We are proposing the accessibility standards to cover public- facing content on Web sites owned or controlled by U.S carriers and foreign carriers where air transportation is marketed to the general public in the U.S. Should accessibility requirements cover all public-facing Web site content on the Web sites, or only the portion(s) of the Web site necessary to book a flight? Should the accessibility requirements apply to either mobile Web sites or primary Web sites, or both? Are the services and information available on mobile Web sites generally as easy to use as their counterparts on a carrier’s main Web site or not? We also solicit comment on whether the Department should require carriers to ensure that their mobile Web sites are conformant with WCAG 2.0 at Level A and Level AA, or follow the World Wide Web Consortium (W3C) Recommendation 28 July 2008, Mobile Web Best Practices (MWBP) 1.0, Basic Guidelines, or to both?

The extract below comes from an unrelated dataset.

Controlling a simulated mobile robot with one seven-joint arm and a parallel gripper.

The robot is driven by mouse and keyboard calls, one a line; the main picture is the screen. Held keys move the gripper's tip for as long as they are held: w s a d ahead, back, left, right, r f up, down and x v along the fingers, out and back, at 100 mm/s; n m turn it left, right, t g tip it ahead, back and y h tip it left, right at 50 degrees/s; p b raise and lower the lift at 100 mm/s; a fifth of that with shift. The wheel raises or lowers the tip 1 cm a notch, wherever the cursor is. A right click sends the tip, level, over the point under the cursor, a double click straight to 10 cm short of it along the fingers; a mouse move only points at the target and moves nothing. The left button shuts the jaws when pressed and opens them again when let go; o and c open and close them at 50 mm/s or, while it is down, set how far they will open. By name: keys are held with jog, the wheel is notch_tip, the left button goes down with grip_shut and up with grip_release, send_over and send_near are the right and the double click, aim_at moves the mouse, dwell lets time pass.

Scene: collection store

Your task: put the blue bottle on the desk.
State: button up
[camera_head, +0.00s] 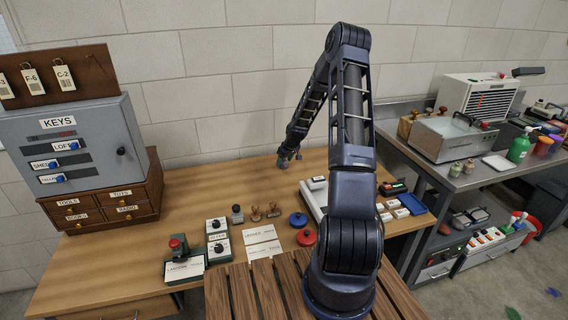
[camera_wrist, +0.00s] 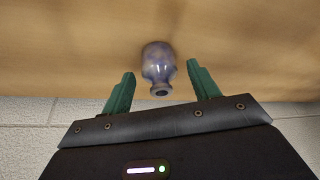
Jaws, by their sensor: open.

Should carriers be required to ensure that any third party software that is downloadable from a link on the carrier’s Web site (e.g., deal finding software) is accessible? Can mobile applications be programmed to comply with WCAG 2.0 accessibility standards? Should the Department require electronic communications generated by a carrier, such as reservation confirmation, flight status notifications, and special offer emails to be accessible? What are the costs and technical difficulties of ensuring that such content is accessible?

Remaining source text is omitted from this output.